→ Description of the task:
Return all lines with the word "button" in them.

→ Dataset content:
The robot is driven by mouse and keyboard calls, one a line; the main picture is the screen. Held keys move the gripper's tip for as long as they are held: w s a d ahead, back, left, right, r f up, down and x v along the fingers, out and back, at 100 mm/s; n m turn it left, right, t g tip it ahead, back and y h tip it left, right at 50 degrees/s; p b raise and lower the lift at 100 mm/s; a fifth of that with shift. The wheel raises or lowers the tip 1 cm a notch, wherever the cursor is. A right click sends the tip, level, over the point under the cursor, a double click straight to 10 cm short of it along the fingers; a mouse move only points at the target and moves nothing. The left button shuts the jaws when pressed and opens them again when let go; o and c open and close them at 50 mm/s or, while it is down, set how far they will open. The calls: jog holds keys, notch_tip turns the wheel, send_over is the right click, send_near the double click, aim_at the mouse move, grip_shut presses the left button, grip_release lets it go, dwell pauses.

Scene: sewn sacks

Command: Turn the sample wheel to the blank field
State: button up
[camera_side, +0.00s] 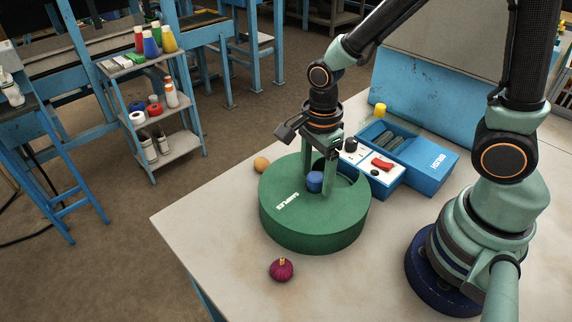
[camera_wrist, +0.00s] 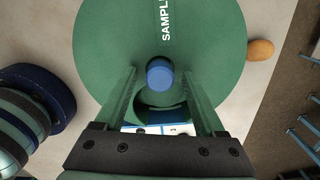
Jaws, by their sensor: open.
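The sample wheel is a round green drum (camera_side: 290,225) with white lettering, flat on the table; its top fills much of the wrist view (camera_wrist: 105,45). A blue knob (camera_side: 314,182) stands up at its middle and also shows in the wrist view (camera_wrist: 159,74). A cut-out in the top lies on the side toward the blue box; what it shows inside is mostly hidden by my fingers. My gripper (camera_side: 319,186) points down over the drum, open. In the wrist view its fingertips (camera_wrist: 159,78) are on either side of the knob, with gaps.
A blue box (camera_side: 425,165) and a white panel (camera_side: 372,168) with a red switch and black knobs stand behind the drum. A small purple sack (camera_side: 281,269) lies in front. An orange-brown roundish thing (camera_side: 261,164) lies behind left. The table is clear at front left.

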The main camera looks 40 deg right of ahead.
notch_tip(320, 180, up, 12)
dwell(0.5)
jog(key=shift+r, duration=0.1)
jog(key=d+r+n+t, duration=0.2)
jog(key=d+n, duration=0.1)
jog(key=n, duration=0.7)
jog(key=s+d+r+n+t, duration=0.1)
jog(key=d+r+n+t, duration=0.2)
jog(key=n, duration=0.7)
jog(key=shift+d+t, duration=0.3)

→ Solution for this problem:
The robot is driven by mouse and keyboard calls, one a line; the main picture is the screen. Held keys move the gripper's tip for as long as they are held: w s a d ahead, back, left, right, r f up, down and x v along the fingers, out and back, at 100 mm/s; n m turn it left, right, t g tip it ahead, back and y h tip it left, right at 50 degrees/s; p b raise and lower the lift at 100 mm/s; a fifth of that with shift. The wheel raises or lowers the tip 1 cm a notch, wherever the cursor is. A right click sends the tip, level, over the point under the cursor, a double click straight to 10 cm short of it along the fingers; a mouse move only points at the target and moves nothing. The left button shuts the jaws when pressed and opens them again when let go; o and c open and close them at 50 mm/s or, while it is down, set how far they will open. The calls: jog holds keys, notch_tip turns the wheel, send_over is the right click, send_near the double click, aim_at the mouse move, grip_shut presses the left button, grip_release lets it go, dwell pauses.
State: button up

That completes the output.